THE CANADIAN AND HUDSONIAN LIFE ZONES ARE REPRESENTED IN THE RESPECTIVELY HIGHER FOREST BELTS THAT LIE ABOVE LUSH RAIN FORESTS.

The Hudsonian meadows, in depressions above 3,500 feet, are knee-deep in grass in July and August, and flowers form a medley of color. Aster, pedicularis, arnica, shootingstar, cinquefoil, and false-hellebore are among the conspicuous flowers there.

Stream margins and marshy ground are preferred by such plants as marshmarigold and globeflower.

MEADOWS AND CLUSTERS OF TREES OF THE HUDSONIAN ZONE.

Higher in the Hudsonian zone there are prairielike meadows where flowers bloom in profusion. Extending 60 miles across the north and east sides of the park there are thousands of acres of this meadowland on the ridges. Hurricane Ridge is in the midst of this and presents some of the finest flower displays. Some slopes in early summer are white with avalanche lilies, one of the most abundant and widespread of the mountain flowers. Near timberline they grow among the trees, as well as in the open. Other meadows are yellow with pure stands of glacier lily, one of the earliest of spring flowers. Impatient with winter, it pushes through the thinning snowbanks. Where soil is deep, subalpine lupine blooms profusely. Among the most common and conspicuous in rich meadows are larkspur, buttercup, cinquefoil, paintbrush, arnica, tiger lily, and mountain buckwheat.

Several plants found in the mountains in the northeast part of the park, where rainfall is lighter, are more typical of the hot, arid lowlands of eastern Washington and Oregon. Some of these are nodding onion, woolly eriophyllum, and barestem lomatium—their presence in the mountains may be due to the fact that the broad ridgetop meadows in the northeastern part of the park are remnants of a lower plain where these plants grew before the Olympic Mountains had risen to their present height. As the mountains were pushed up, these plants could have continued to grow and reproduce despite changing conditions.

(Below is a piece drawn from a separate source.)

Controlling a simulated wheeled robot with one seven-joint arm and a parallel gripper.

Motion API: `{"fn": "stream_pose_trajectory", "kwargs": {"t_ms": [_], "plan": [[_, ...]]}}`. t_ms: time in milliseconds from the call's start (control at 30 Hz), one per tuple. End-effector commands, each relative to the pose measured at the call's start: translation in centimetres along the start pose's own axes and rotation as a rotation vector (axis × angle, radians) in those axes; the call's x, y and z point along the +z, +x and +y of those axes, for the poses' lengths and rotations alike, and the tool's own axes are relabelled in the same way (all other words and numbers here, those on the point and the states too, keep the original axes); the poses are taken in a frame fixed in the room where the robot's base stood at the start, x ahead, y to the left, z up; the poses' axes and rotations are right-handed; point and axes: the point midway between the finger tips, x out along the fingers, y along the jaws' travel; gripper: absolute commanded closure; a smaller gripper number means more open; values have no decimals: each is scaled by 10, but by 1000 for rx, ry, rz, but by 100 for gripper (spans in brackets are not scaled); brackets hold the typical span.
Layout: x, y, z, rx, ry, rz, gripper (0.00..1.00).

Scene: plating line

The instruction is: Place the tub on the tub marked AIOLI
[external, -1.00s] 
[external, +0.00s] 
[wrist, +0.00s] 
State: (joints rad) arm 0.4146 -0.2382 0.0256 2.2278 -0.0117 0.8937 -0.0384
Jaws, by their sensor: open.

On hillsides where the rock has weathered only into chips, or where little soil has formed, carpets of spreading phlox and rosettes of Lyall lupine are most conspicuous in early summer. Some plants grow on talus slides, on rocks broken and tumbled from peaks above, and on rocks laid bare by retreating glacial ice. Lichens and mosses, pioneers among plants, etch the rock with weak acids and thus start the slow conversion of rock into soil. Some flowering plants are pioneers, too. Common ones growing in crevices and soil pockets among the rocks in the Hudsonian zone are smooth douglasia, alumroot, and bluebell. Eventually, a flowered meadow or forested slope develops where first there was only bare rock.

The Arctic-Alpine zone is the region above timberline. It corresponds to the arctic meadows of northern Canada. In the Olympics its lower limit is about 5,000 feet and its upper limit is the tops of the peaks.